By Morris Phillips
SANTA CLARA, Calif. — That noise which always connects itself to a really big football game begins as whispers then morphs into a crescendo of chirpiness as the kickoff approaches.
That noise finally managed to irritate the insular Oregon Ducks.
Not only did their opponent have everything to play for–a BCS berth, a Pac-12 Championship, the unofficial title of Salt Lake’s most formidable team of the new millennium–and the Ducks little if anything, the word was the Utah Utes were the more physical team, with the inference that the Ducks were… soft.
“Quite frankly, I think maybe these guys all week long got a little bit tired of hearing we weren’t the more physical team,” Oregon coach Mario Cristobal said. “It gives you a little bit of an edge.”
That edge grew into a force for Oregon in the first quarter of the Pac-12 Championship Game on Friday. In succession, the Ducks stuffed the Utes on 4th-and-1 at the Oregon 33, forced a three-and-out, blocked a punt, then on Utah’s fourth possession, picked off quarterback Tyler Huntley, who had only thrown two interceptions all season.
Although the Ducks led just 10-0 after the first quarter, the tone had been set. Oregon was settling in, Utah was on its heels–maybe for the first time in 2019.
“We didn’t win the line of scrimmage for the first time all season, which is, like I say, disappointing. Surprising, really,” coach Kyle Whittingham admitted.
The Ducks would increase their lead to 20-0 at the half, then see the Utes surge briefly to trail just 23-15 near the end of the third, only to see the Ducks recharge in the fourth, and sprint to a 37-15 win that sends them to Pasadena for the Rose Bowl as conference champs.
Utah, riding the momentum of being the nation’s most dominate defense team statistically, needed a win Friday to put themselves in prime position for a date with No. 1 LSU in the national semifinals. Instead, the Pac-12 South champs, with 10 players likely headed to the NFL, will settle for yet to be officially determined date in the Alamo Bowl in San Antonio.
The result was shocking, the numbers even more so.
Utah allowed more than 17 points in a win only once all season, that in their close call at Washington where they prevailed 33-28. In their only loss to USC, they allowed the Trojans 30 points. Other than two, previously-mentioned results, they pitched two shutouts, smashed Oregon State 52-7, pounced on UCLA, 49-3, and stuffed Arizona and Arizona State by a combined score of 56-10.

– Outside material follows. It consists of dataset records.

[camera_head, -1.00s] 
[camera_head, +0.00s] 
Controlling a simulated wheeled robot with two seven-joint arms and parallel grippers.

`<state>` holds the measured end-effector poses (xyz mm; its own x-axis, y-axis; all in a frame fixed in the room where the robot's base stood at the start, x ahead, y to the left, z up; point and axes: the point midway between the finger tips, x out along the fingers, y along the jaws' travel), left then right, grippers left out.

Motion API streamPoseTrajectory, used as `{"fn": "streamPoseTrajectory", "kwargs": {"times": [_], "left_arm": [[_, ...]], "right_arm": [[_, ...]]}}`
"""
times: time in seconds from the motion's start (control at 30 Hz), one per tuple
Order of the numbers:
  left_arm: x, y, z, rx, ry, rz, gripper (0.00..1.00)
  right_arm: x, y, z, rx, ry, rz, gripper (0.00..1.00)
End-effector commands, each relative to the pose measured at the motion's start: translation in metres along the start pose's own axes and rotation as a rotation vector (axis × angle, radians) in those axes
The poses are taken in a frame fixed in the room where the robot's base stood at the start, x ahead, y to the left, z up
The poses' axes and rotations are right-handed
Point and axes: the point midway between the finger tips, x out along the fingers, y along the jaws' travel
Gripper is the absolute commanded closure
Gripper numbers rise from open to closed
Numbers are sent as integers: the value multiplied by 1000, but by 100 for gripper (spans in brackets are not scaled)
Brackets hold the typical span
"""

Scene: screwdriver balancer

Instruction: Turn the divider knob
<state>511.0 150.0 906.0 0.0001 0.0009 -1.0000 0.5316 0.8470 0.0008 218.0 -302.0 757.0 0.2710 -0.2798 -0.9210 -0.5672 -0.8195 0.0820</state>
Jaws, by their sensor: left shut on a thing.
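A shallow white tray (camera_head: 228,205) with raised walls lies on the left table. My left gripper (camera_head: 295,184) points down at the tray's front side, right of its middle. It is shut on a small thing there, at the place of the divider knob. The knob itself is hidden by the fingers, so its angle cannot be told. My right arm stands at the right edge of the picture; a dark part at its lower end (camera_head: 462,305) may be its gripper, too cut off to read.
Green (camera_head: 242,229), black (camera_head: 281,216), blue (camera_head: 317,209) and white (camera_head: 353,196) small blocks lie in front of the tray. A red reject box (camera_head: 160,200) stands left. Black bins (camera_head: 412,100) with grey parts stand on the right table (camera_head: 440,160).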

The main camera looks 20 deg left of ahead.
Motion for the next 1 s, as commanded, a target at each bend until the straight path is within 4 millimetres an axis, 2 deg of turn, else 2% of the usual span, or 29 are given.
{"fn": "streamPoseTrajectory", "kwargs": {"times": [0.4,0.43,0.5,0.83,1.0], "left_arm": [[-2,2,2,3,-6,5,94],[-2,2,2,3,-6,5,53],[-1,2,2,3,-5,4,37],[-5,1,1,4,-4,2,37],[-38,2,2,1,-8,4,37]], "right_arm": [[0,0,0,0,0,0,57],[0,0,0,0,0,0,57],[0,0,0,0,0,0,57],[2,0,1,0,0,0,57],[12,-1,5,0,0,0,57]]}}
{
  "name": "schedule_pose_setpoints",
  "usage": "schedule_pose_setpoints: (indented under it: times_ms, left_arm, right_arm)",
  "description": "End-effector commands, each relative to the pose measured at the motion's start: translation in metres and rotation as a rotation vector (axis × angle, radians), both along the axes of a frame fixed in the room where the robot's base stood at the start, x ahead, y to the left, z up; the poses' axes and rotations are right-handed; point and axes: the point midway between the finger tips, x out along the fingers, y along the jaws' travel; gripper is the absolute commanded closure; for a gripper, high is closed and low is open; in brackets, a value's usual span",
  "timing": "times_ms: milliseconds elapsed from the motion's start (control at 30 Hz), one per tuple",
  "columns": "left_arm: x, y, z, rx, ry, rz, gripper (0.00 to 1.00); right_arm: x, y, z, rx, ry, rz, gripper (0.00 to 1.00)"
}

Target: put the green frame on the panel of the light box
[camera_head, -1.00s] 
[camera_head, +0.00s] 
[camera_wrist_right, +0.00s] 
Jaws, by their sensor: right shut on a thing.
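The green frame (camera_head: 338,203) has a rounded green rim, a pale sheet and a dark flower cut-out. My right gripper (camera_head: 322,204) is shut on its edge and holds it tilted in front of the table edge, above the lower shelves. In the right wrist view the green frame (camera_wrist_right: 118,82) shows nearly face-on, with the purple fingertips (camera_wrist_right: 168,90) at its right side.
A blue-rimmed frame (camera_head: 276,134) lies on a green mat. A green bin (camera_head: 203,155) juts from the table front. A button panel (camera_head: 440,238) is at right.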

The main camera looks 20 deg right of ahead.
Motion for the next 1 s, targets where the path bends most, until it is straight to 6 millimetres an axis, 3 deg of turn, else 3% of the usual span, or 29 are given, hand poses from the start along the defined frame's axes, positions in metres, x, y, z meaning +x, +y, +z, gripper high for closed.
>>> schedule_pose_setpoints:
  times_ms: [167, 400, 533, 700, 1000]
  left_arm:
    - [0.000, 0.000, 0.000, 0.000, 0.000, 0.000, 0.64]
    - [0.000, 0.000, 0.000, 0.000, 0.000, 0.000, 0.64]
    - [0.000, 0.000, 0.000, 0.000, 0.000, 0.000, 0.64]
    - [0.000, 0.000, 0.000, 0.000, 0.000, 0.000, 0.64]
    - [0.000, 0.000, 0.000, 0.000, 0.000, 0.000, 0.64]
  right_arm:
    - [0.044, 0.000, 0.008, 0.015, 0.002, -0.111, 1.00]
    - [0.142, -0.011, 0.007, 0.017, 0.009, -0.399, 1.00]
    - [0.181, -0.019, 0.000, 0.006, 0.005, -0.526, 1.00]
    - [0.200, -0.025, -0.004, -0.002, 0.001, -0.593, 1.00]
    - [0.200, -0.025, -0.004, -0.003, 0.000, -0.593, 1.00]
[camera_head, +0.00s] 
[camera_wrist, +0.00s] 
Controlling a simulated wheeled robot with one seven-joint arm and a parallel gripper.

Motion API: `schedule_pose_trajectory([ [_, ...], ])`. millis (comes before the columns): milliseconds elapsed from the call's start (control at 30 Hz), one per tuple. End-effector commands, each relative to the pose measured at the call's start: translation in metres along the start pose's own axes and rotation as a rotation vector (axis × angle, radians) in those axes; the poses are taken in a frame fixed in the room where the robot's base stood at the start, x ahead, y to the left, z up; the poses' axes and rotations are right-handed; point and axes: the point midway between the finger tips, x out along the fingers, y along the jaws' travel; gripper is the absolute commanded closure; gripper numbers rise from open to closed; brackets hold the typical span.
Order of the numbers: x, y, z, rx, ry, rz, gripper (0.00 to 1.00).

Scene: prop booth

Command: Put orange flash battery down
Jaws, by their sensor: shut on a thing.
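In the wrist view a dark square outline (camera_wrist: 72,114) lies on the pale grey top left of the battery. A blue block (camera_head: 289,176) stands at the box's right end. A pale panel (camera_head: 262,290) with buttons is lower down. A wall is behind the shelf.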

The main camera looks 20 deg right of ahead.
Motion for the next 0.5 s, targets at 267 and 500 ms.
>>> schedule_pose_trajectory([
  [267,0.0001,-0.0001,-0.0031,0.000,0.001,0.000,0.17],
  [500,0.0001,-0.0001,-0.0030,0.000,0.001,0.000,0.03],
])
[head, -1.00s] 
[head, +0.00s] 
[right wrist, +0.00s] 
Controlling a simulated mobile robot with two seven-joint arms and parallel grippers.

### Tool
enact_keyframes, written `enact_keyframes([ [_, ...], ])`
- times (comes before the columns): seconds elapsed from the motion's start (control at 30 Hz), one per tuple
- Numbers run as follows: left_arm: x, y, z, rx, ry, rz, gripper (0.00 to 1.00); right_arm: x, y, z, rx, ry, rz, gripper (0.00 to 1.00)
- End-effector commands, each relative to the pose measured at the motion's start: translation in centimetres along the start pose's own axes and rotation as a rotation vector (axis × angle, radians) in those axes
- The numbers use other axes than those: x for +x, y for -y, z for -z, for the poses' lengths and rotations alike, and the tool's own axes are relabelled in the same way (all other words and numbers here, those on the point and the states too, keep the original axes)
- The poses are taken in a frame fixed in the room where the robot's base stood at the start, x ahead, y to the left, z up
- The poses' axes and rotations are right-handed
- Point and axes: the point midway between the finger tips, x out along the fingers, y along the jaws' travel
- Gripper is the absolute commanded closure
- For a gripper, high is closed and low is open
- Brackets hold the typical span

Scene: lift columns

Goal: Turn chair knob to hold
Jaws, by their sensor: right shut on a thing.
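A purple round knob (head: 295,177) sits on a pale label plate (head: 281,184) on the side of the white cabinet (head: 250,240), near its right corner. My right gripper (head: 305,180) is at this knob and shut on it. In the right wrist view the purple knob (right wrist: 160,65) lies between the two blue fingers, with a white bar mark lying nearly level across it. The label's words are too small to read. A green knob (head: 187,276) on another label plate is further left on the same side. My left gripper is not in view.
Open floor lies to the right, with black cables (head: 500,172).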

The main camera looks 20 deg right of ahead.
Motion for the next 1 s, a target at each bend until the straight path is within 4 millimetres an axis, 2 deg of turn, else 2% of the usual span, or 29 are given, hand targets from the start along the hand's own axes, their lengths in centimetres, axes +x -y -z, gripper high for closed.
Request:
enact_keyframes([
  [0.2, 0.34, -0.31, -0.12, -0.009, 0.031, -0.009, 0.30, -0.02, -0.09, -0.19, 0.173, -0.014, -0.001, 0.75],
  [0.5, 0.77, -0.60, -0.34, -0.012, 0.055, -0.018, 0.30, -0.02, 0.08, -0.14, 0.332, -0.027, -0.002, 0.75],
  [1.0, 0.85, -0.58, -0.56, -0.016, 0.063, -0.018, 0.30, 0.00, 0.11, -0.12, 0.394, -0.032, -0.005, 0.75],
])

Huntley put himself into the periphery of the Heisman discussion by throwing 16 touchdowns and only two interceptions. In part, Utah’s defense dominated because their offense never relinquished the ball. Only twice did the Utes fail to win the time of possession–both times by less than a minute in games against UCLA and Northern Illinois they won easily. Utah’s last three wins came by a combined 104 points.
But on Friday, Huntley threw two interceptions while being sacked six times, the time of possession was virtually even, and Utah never snapped the ball inside the Oregon 20-yard line. Yes, no red zone opportunities.
Five, first half Utah possessions reached Oregon’s 40-yard line, but none went past the 30.
Did the bright lights of the moment dull the Utes? Did they get caught looking ahead to Joe Burrow and LSU? Whittingham said no.
“I think our guys handled it the right way,” said Whittingham. “We just didn’t play very well tonight.”
Oregon saw their own national aspirations dashed two weeks earlier in a sluggish loss at Arizona State. Then they looked better, but not much better, in beating Oregon State to conclude the regular season.
Few saw their superior effort on Friday coming. Not even some their own fans in attendance. But on the game’s first possession, the Ducks marched down the field in nine plays, culminating with C.J. Verdell’s 3-yard run for a touchdown. Verdell was just getting started, with Utah as close as they would get, down 23-15, Verdell broke through the line of scrimmage and raced for a 70-yard TD run. As the culmination of Verdell’s night in which he would rush for 208 yards and be named the game’s MVP, he would score a third time to put the game on ice, from 31 yards out with 2:33 remaining.
“It was a little bit of everything. It starts with the players, their commitment to establishing the run,” Cristobal said. “Their film study, the way they practiced this week. The way that the line blocked. The way that (quarterback Justin Herbert) carried out his fakes and ran with the ball as well.”
Utah held 11 of their 12 opponents under 100 yards rushing, only to surrender 239 to Verdell, Herbert and the Ducks.
The Utes loss bring clarity to the BCS picture in that only two scenarios seem plausible heading into the season’s final Saturday. If Georgia can knock off LSU, they’ll be the fourth entrant. If Georgia fails, whoever wins the Big 12, Oklahoma or Baylor, will be in.
For Clemson and Ohio State, a win in their conference championships will land them a date against each other as the brackets No. 2 and 3 seeds. Undefeated LSU will probably qualify, win or lose.